**Set exercise:** Select and reproduce each line of the listing below that bears the string "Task".

**Data:**
## Begin
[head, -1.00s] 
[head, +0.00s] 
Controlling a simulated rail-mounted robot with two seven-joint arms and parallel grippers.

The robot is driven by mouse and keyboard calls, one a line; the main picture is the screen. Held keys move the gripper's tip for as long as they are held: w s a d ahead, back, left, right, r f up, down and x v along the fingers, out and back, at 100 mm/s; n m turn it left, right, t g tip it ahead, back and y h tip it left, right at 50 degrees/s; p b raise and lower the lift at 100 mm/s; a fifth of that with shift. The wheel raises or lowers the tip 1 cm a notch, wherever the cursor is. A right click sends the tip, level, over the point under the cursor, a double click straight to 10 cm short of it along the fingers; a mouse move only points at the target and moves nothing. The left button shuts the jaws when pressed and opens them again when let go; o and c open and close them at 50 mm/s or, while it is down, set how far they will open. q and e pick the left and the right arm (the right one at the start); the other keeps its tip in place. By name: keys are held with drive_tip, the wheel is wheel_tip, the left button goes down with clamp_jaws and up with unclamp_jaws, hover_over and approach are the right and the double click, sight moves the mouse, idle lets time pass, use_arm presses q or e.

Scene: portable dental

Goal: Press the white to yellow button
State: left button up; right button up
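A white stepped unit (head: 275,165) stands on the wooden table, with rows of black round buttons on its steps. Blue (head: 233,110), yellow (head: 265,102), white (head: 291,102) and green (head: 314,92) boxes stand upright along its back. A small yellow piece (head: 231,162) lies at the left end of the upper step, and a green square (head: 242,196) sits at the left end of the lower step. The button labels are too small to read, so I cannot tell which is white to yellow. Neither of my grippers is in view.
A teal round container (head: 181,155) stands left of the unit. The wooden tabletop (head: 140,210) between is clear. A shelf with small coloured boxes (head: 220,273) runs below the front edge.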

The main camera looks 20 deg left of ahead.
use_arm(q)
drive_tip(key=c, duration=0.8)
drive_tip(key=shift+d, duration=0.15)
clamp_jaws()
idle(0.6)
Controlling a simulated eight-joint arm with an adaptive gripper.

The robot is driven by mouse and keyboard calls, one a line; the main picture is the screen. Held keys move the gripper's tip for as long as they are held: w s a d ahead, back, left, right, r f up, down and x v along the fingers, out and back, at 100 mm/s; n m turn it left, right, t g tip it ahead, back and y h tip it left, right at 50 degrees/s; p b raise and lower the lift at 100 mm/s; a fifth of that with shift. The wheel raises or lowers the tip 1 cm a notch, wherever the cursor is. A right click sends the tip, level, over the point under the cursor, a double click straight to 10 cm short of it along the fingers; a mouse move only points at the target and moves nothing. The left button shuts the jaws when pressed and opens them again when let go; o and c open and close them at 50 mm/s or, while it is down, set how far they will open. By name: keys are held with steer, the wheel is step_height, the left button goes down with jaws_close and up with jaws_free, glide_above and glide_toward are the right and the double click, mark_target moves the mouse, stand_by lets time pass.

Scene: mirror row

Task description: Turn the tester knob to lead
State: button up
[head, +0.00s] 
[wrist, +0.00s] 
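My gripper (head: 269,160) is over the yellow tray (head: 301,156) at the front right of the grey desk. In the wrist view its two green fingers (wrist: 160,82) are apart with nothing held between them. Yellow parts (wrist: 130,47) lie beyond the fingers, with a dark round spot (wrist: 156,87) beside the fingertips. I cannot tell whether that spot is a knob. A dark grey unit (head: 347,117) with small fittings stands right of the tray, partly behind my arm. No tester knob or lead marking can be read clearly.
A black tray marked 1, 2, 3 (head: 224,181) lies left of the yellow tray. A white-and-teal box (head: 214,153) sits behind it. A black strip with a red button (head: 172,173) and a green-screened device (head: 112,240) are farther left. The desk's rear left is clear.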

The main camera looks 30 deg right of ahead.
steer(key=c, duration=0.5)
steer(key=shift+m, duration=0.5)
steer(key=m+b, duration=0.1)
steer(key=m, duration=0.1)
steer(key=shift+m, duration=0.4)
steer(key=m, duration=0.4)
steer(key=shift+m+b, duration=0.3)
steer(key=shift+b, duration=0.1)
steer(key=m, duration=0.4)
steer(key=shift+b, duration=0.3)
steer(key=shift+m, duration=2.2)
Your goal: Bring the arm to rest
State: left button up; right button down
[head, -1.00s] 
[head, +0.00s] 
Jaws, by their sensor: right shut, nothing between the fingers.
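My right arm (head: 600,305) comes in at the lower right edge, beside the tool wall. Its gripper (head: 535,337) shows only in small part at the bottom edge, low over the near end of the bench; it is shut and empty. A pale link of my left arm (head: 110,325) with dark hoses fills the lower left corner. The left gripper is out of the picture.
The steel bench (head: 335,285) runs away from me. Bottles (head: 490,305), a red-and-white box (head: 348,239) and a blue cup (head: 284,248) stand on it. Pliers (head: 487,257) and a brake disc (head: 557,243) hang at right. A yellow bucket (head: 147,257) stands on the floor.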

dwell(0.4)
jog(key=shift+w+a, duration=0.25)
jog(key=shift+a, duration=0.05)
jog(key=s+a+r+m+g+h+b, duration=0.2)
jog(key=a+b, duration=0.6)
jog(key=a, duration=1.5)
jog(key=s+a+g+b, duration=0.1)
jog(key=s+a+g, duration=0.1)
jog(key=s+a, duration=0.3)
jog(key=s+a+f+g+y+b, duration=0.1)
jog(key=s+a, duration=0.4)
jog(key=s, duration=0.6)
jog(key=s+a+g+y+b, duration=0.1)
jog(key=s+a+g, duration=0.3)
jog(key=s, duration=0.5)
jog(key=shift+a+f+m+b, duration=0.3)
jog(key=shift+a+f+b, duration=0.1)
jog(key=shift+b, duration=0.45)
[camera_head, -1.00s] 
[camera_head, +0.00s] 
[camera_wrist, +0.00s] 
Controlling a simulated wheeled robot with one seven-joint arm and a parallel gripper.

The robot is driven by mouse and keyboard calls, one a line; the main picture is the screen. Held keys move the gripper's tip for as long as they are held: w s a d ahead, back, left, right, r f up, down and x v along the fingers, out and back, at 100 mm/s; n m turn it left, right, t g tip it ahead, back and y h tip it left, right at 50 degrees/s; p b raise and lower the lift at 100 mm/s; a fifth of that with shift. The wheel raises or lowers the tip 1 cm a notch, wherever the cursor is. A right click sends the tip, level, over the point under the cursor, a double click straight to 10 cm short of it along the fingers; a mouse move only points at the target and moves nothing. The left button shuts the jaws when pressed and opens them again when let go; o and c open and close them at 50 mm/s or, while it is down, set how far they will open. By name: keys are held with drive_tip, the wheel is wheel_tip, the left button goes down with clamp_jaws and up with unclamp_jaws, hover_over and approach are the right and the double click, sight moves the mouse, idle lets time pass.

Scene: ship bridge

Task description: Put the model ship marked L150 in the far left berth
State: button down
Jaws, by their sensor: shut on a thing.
## End
**The solution:**
Task description: Turn the tester knob to lead
Task description: Put the model ship marked L150 in the far left berth

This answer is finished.